We even get a sense of character from characters’ absence. We never get to see Noah’s parents and through them, we are able to see that they care more about their careers than they do about their own children. They expect Noah to look after his sister constantly. When he goes to (what seems like his first prom), it is his sister that takes pictures in his parents’ absence.
I love the range of characters and their quirks and distinct names. I feel like the characters are named with specific reasonsing. From the rivalry between divas Trillby Pope and Infinite Darlene to the quiet introvert Tony to the shrewd bookmaker who sets up the odds (Rip); there’s something for everyone.
(My personal favourite is INFINITE DARLENE. It’s all in the name 😉 )

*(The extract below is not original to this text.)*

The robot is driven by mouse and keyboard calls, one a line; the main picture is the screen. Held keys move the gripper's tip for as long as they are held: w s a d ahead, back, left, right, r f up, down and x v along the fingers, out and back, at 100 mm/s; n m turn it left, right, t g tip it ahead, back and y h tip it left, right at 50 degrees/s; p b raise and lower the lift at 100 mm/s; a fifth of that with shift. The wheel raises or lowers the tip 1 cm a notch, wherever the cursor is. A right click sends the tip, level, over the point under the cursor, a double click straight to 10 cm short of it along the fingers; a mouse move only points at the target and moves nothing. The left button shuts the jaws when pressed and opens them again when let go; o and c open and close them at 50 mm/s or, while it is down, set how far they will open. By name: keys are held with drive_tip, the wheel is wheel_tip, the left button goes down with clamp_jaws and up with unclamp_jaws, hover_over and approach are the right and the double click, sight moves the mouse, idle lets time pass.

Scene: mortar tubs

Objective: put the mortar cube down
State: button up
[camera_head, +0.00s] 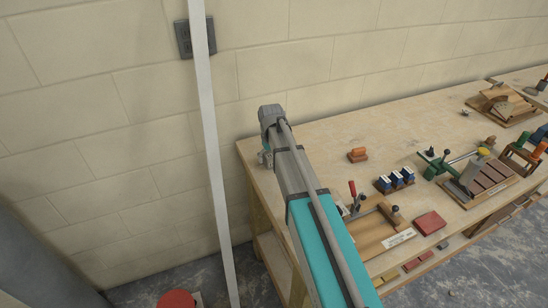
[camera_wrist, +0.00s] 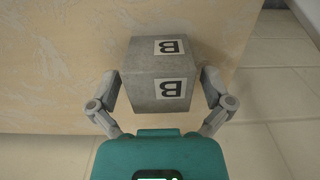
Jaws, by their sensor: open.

I am aware though, that we get to see most of the characters in set environments. We never really get to see Infinite Darlene outside of school and I really want to know what she’s like at the weekends . Does she still dress in drag? Does she go by her boy alter ego? How far does her drag-at-school routine go? What are her parents like? How do they feel about her choice to perform in drag? She’s such an interesting character and I’m left with so many little, nagging curiosities that I really want to allay.
I also have an issue with Paul’s character in the choices that he makes and the justification for those choices. When he kisses Kyle, he tells us that he wants to take away some of the sadness from Kyle. In my experience, if you kiss someone, it’s because you like that person; because you want to kiss them and since Paul and Noah have history, I don’t buy this rationalisation. Levithan wins major brownie points later on with me when we see Paul’s demonstration of his love for Noah (which made me grin like a hyena on laughing gas – okay, maybe not quite that bad but you get the picture!).
Plot: The premise is simple. Paul meets Noah. Paul likes Noah. Paul falls in love with Noah. In between all of this, most of the characters in the novel are dealing with their own problems and these problems soon impact Paul himself. The story is sweet and funny. Paul’s community is a kind of Utopia. The Boy Scouts were renamed the Joy Scouts, Infinite Darlene is a six-foot drag queen and the star quarterback, the PFLAG draws a bigger crowd than the PTA. It’s unrealistic only when we measure it against reality and forget the fact that what we are reading is fiction.
I’m sure that many will describe the book as unrealistic and to those, I would say that Levithan has chosen not to go down the typical route. The Utopia – of equally-treated sexuality – he has created is used very cleverly to show what he thinks is achievable and also to provide a contrast for Tony and the issues he endures with his family. I do, however, question Tony’s curfew in the opening page. Paul tells us that his parents think he’s at a study group but that he has to be back by midnight. I just wonder if his parents are that naive.
Setting: I feel like we get to see what we need to see in this story. It’s a simple story with a lot of complex and colourful characters. Levithan anchors us in these places so that it feels like we are actually there, right beside the characters he has created. In Noah’s room, we can visualise the whimsical styling; when Paul is at school, we can imagine this as a typical American high school (at least as far as the setting is concerned). I would like to get just a little bit more when it comes to exploring this town. I’d like to know more about some of the other places that exist in this Utopic town.
Comparative Literature/Originality: It’s difficult to gauge this book within YA canon – many of which touch on gay issues like Cassandra Clare in The Mortal Instruments series or Stephen Chbosky’s The Perks of Being a Wallflower. Boy Meets Boy brings a fresh voice to the genre; an array of vivid, colourful and well-thought-out characters. The story is simple but then again, the best things in life are. The angle Levithan takes is unexpected and instead of weaving a tale chronicling the trials and tribulations (homophobia at school, issues with family and friends) of a gay adolescent, he tells us something that makes us smile, makes us laugh, makes us cry. If you Google “gay teen fiction”, I have no doubt that you will find hundreds of books that take the homophobic avenue, and while there is nothing wrong with this, Levithan offers us a fresh and different story and for that, I commend him.
Summary: It’ll make you laugh. It’ll make you cry. And then it’ll make you laugh again. A fresh take on same-sex love.